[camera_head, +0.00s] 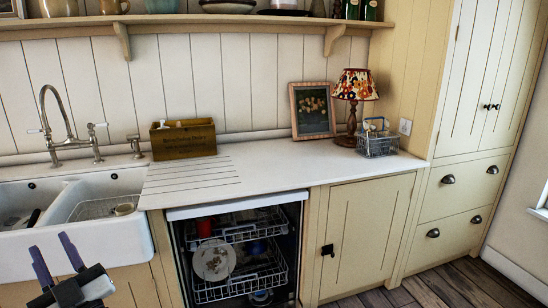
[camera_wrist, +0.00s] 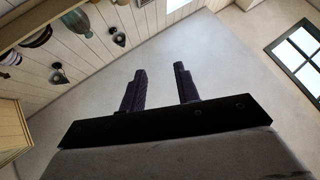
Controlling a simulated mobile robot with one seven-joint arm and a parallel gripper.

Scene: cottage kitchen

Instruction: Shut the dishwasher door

The request:
Write out the material above again, word for word, minus its pictures.

Response to the exercise:
[camera_head, +0.00s] 
[camera_wrist, +0.00s] 
Controlling a simulated mobile robot with one seven-joint arm and a parallel gripper.

Scene: cottage kitchen

Instruction: Shut the dishwasher door

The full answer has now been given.